Aren’t They All Dead?
When I talk about my experiences inside the John Birch Society, people often tell me, quite emphatically, that the Birch Society has absolutely no influence contemporary politics. Republicans, in particular, can be really hostile when I suggest that GOP Senators, Representatives, and Governors sound very John Birch.
“No way,” they say, “Birchers are all dead, aren’t they?”
I try very hard to burst their bubble. I remind them that they have a very, very right-wing (I would say radical) majority in the House. The Senate has their own group of right-wingers on the GOP side of the aisle. The proof of their radical views is not hard to find. In fact, they’ve embraced so many John Birch policy ideas, I can hardly keep count.
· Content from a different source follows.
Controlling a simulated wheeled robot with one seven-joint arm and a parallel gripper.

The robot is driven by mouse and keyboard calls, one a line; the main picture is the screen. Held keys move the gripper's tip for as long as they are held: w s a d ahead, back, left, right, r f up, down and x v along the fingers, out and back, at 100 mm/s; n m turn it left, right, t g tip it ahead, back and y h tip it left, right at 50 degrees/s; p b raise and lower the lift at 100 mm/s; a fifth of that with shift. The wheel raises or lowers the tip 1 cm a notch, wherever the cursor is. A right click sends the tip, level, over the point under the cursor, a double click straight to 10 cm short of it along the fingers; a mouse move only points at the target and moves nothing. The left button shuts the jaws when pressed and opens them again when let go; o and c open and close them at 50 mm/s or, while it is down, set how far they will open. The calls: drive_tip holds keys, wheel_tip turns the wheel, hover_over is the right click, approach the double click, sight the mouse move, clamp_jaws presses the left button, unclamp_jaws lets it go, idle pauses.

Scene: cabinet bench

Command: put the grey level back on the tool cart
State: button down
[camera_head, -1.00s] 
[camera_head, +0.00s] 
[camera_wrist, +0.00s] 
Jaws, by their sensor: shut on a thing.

Birch Ideas Embraced by the GOP
I’ve written extensively about the John Birch Society policy ideas that are now mainstream talking points for the Republican Party. Here are a few that define today’s right-wing GOP:
- Tax cuts and more tax cuts: everything will be perfect when government revenue is cut.
- The IRS is unconstitutional. All they do is rob the people of what they earn.
- Progressive legislation is socialism. It must be repealed if we want to be free.
- The right to bear arms is essential to protecting all of our other rights.
- Guns are the ultimate defense against a tyrannical central government.
- Abortion is wrong in all circumstances. Roe v Wade must be overturned.
- Public (government) schools brainwash children.
- Labor unions hurt workers and the economy by forcing employers to pay high wages for little work.
- Climate change is a hoax.
- The United States is a Christian nation.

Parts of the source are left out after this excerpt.